Select every line holding the word "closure" and copy it.

[Collection entries]
=====

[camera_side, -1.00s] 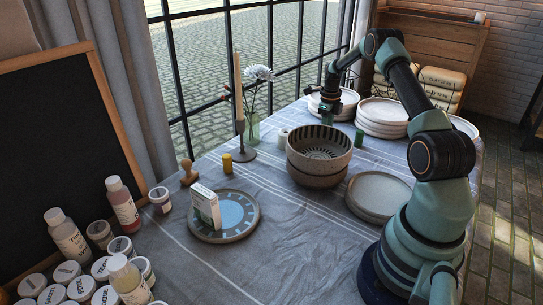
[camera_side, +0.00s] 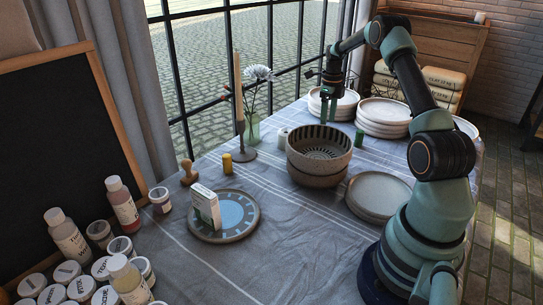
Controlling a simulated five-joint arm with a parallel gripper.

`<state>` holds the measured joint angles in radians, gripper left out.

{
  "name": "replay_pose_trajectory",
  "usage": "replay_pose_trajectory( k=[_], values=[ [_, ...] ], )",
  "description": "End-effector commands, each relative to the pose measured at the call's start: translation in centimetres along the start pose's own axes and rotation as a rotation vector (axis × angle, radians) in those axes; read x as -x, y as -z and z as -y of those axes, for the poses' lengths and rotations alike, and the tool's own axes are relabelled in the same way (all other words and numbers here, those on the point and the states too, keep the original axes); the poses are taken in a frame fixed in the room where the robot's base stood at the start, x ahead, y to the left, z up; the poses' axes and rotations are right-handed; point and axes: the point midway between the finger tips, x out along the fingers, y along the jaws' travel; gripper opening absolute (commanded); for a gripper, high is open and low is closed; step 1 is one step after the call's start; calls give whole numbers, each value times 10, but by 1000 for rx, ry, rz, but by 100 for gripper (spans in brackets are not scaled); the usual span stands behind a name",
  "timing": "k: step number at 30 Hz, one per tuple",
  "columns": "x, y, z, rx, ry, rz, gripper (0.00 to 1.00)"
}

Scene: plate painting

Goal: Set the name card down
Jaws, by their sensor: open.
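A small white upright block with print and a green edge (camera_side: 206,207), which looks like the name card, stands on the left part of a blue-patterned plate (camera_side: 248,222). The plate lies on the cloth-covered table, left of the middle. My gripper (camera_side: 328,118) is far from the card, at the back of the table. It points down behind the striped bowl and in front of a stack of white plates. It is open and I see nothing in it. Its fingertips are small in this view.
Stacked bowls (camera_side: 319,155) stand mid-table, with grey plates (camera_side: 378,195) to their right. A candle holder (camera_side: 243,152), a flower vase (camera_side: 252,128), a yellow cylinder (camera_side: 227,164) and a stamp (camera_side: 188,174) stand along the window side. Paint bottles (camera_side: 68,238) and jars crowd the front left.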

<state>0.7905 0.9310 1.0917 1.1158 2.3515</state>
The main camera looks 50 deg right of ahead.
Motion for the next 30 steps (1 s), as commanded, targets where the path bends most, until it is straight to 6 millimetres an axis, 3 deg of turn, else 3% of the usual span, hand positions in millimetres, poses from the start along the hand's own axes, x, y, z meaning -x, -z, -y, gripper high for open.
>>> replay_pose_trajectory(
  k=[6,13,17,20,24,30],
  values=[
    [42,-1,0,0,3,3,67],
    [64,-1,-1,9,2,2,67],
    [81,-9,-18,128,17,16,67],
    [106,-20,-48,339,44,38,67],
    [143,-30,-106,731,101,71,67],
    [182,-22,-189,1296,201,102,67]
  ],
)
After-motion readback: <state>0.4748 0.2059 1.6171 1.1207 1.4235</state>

=====

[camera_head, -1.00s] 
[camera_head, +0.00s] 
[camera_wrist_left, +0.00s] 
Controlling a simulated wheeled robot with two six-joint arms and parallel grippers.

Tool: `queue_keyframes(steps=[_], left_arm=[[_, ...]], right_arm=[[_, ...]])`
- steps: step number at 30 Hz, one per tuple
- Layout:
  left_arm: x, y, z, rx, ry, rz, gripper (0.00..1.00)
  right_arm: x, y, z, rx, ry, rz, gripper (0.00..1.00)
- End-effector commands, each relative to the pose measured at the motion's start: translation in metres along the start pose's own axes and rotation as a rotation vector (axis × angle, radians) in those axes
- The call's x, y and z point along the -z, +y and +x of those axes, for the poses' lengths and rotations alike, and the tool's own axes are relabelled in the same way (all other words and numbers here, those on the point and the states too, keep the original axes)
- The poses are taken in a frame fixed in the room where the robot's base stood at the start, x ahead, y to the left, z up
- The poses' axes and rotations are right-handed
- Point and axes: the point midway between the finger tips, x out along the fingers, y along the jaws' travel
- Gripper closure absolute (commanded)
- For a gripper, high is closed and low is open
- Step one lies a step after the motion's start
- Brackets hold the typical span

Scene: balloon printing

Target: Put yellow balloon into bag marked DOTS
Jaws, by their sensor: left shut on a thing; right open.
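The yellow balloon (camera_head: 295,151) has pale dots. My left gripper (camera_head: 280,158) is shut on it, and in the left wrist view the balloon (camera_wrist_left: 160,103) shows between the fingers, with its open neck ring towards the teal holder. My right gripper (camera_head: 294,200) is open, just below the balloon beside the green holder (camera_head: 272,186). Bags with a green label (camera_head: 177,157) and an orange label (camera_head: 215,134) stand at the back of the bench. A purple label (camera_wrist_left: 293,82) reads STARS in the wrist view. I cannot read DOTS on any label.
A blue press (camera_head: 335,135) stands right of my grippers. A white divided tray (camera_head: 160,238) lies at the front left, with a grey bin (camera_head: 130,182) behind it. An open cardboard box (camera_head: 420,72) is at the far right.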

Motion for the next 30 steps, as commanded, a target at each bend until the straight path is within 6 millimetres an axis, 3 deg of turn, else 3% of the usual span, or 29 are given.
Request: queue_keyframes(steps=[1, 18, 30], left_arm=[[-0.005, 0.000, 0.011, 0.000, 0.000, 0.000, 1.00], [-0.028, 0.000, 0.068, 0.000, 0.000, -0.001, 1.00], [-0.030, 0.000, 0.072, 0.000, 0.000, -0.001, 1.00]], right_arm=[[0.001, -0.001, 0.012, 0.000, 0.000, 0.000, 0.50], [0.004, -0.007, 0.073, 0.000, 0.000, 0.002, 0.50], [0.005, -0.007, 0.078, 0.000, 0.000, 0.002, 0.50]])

=====

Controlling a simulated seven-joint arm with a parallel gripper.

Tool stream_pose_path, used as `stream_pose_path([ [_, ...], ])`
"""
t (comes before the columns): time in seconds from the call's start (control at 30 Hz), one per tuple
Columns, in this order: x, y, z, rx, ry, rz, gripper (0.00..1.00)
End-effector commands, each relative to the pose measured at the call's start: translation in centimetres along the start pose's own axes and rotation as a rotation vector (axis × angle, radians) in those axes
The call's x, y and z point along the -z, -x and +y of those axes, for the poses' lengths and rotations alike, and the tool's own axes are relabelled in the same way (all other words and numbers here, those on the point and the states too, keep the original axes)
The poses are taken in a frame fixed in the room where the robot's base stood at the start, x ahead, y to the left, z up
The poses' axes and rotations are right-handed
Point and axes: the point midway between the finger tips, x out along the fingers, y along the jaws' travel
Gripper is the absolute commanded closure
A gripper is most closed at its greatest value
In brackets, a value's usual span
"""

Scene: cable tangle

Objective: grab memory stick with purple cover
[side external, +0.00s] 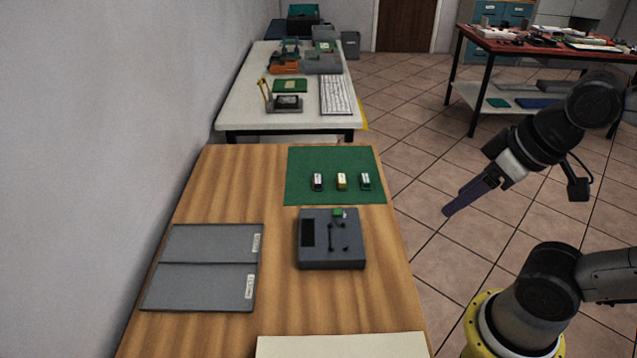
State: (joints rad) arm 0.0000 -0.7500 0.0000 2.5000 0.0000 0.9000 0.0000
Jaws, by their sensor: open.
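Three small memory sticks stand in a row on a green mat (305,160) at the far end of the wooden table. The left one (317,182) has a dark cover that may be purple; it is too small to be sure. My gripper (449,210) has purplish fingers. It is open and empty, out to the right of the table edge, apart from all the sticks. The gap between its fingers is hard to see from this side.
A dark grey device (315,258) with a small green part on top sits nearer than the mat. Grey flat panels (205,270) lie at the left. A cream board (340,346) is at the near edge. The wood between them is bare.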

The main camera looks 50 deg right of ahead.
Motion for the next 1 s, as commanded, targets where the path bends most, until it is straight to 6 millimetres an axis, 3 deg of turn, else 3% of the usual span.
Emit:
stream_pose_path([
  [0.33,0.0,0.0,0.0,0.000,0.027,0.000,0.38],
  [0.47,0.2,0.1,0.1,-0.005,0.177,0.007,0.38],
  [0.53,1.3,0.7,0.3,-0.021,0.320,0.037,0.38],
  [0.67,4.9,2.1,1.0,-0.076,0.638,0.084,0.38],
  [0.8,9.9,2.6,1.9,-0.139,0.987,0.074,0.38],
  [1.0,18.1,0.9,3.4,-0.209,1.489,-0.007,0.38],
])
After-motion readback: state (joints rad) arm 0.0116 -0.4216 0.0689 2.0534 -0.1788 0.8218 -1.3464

=====

Written response:
- Gripper closure absolute (commanded)
Gripper is the absolute commanded closure

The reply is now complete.